Monday, March 14, 2016

Charting Electrics

Electronics are wonderful as long as the electrons keep flowing, but they are useless once the power ends — and it always does eventually! The trick on a boat, particularly one in a hot saltwater environment, is to keep those electrons flowing from the boat’s batteries through various connectors, wires, switches, fuses, etc., to the right places and to not get sidetracked or blocked.

Isolate
There are several unique factors to keep in mind with regard to charting electrics. It is not the same as wiring up a new light over the chart table! First, I have found it is important to isolate the electronics circuits from possible major surges caused by things like engine starting or windlass grinding. I have witnessed various electronic devices turning themselves off or on due to power surges, and low voltage is never good for sensitive electronics. Luckily, most modern electronic devices can handle a wide range of input voltages, including low-voltage situations, quite well.

On my boat I have a small fuse panel that resides right in the battery compartment. It is connected directly to the main large battery bank at the opposite end from where alternator and solar charging juice gets brought into the bank. Batteries act as filters for voltage spikes and a large house bank of batteries is fantastic protection. A very short fused lead connects the small electronics fuse panel directly to the battery bank. This panel is “always on,” meaning I only disconnect it for maintenance purposes. An entirely separate battery is used only for engine starting, which is usually the No. 1 routine action that can cause power spikes. Of course, the two battery banks can be combined using switches if required, but in normal operation they are kept separated with only a trickle charger from the main bank keeping the starter battery topped up. Normal starting only uses a tiny bit of capacity from the starting battery and if you are routinely draining that battery for some reason, your engine and/or starting system needs work.

Remain connected
I have learned through hard experience that it is far better to keep your electronics attached to power than to disconnect them. Many devices have small internal batteries that maintain critical memory, and those internal batteries can be difficult or impossible to replace. The job is also expensive and must be done by the factory in many cases. One issue I have right now is that my VHF radio lost its programmed MMSI number one winter when I had it disconnected, and the only way to have it restored is to send it to the factory — the repair charge would be greater than the radio is worth!

Some will argue that a fuse panel should not be in the battery compartment due to corrosion issues from batteries gassing and that the panel can’t be isolated using the main battery switch. All I can say is that I have used this system for decades on several different boats and have never found a serious corrosion issue. Your batteries should not be gassing that much anyway! If they are, it is time to closely examine your charging system.

Safety first
Concerning not being able to isolate this panel using the main battery switch, I don’t consider it a serious safety issue. First, there is an inline fuse in the short wire from the batteries to the panel; second, each individual power line is fused in a position that is very close to the battery. Most of the lines also have fuses close to the electronic device. The wires and fuses are very small, so in the event of a catastrophic short somewhere along the line, either the fuse or the wire will burn out very quickly.

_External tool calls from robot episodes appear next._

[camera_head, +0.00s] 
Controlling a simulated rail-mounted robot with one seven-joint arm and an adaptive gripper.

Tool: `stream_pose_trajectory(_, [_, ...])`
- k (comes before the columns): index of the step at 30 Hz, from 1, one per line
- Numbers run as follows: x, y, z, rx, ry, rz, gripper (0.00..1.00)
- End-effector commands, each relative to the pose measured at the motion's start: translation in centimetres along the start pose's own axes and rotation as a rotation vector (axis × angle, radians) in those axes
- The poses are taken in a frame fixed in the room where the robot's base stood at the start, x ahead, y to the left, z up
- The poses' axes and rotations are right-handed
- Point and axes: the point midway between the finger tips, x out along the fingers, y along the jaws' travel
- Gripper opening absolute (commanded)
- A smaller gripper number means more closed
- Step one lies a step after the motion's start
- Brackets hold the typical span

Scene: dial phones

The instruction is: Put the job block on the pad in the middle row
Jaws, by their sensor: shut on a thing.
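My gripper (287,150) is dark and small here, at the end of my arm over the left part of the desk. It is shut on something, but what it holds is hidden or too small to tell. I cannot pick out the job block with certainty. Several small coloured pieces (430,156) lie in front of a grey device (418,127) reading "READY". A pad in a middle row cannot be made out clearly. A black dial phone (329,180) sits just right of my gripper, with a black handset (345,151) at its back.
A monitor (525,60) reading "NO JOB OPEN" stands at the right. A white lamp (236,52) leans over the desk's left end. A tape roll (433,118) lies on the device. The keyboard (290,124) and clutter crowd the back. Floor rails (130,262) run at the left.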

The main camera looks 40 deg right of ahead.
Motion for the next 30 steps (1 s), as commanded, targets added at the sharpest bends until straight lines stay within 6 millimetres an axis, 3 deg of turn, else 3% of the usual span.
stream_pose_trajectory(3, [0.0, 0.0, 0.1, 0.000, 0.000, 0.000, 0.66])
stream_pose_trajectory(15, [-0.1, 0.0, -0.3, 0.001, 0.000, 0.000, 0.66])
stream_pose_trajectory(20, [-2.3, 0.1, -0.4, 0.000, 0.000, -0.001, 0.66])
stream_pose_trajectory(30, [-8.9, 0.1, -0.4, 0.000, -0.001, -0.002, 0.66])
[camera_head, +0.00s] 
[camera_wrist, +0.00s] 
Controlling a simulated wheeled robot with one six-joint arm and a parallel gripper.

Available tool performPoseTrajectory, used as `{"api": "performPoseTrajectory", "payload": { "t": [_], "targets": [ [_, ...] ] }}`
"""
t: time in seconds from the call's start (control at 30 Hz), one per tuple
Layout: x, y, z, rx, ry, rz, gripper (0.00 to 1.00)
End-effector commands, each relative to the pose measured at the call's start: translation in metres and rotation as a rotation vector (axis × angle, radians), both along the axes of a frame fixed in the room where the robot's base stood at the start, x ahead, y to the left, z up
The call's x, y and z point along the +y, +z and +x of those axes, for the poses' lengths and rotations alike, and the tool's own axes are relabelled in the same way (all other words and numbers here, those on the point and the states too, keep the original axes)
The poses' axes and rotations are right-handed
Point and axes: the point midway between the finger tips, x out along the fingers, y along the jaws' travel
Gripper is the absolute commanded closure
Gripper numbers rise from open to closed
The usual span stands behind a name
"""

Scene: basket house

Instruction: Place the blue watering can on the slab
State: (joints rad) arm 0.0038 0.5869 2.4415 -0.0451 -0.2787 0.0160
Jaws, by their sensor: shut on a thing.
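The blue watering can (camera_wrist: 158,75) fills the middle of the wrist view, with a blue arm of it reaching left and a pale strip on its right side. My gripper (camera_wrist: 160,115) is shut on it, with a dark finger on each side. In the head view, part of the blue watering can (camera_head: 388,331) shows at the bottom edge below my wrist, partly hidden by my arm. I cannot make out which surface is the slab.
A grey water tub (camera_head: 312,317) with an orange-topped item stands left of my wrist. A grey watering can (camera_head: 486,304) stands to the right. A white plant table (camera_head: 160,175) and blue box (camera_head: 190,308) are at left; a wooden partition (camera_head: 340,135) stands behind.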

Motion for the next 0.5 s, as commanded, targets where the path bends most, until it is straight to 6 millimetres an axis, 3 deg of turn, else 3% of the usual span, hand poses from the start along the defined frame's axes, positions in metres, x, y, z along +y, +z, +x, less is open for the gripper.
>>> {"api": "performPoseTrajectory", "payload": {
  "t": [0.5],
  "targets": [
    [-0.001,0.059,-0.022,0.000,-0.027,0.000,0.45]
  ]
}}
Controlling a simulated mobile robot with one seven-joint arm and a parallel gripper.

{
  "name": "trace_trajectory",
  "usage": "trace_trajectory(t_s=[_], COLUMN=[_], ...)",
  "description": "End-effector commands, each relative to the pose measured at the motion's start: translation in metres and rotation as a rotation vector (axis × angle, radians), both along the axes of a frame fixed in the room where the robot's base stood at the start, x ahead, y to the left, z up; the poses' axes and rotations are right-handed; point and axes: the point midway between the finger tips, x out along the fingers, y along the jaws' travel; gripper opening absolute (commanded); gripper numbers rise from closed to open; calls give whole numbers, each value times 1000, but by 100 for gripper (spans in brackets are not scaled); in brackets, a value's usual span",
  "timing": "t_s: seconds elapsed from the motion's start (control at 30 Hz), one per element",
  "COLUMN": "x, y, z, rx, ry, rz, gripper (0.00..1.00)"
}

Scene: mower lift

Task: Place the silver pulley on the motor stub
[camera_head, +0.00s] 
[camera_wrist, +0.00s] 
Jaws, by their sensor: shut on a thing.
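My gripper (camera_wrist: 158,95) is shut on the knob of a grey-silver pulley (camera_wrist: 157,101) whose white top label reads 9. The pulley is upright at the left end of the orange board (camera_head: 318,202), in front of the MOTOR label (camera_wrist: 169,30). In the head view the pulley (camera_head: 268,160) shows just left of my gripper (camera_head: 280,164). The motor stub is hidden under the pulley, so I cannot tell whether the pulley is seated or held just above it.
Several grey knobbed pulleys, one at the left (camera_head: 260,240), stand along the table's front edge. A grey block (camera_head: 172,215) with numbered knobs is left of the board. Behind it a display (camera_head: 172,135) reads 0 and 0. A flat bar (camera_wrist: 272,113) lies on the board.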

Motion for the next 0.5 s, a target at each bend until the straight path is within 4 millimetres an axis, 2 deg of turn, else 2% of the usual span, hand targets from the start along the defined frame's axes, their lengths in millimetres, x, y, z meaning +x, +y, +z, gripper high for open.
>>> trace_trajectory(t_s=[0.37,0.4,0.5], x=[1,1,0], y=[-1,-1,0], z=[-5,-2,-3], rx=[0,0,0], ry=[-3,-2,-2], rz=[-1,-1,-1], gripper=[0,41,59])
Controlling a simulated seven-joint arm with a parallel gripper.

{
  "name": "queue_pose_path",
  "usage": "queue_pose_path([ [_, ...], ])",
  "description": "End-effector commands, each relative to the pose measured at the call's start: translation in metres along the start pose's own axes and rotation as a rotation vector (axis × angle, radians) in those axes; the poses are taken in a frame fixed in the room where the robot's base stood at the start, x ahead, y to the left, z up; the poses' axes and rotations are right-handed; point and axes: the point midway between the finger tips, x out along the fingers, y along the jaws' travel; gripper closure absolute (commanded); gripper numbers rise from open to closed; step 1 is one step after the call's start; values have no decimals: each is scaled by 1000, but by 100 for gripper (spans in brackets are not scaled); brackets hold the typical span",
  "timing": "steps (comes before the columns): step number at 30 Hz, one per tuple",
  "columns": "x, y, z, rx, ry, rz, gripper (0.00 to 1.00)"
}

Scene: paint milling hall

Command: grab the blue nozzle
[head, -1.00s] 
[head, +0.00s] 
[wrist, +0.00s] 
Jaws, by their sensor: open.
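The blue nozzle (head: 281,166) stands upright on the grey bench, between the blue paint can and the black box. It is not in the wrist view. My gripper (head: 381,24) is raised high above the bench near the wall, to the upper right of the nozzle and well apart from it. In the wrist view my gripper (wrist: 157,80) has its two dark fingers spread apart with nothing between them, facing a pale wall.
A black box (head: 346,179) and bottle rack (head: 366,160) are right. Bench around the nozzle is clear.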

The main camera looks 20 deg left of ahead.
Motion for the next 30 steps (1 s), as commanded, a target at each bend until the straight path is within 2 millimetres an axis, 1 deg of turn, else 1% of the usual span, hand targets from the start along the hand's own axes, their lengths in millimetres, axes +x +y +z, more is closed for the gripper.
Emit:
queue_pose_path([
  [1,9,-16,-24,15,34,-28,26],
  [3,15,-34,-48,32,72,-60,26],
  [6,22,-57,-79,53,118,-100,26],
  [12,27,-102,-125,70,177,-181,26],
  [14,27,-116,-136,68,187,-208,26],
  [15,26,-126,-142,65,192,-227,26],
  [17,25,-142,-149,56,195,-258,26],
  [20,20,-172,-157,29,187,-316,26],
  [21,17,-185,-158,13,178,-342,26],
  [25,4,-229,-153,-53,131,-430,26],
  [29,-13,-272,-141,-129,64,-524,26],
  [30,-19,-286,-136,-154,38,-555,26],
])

The “always on” electronics fuse panel provides other benefits. When there is an electrical emergency in some other part of the boat, you can safely turn off the main battery switch and know that critical navigation and communication devices will continue to work. Think of the situation in a boat fire. You might quite rightly believe that the electrical system is to blame, so you flip off the main switch as the boat fills with smoke and then you try to call the Coast Guard only to find the VHF radio isn’t working. You then grab a hand-held radio and reach someone who can help, but then you can’t tell them your position because the GPS and chartplotter have been knocked out. You want to keep critical electronics running as long as possible in an emergency situation.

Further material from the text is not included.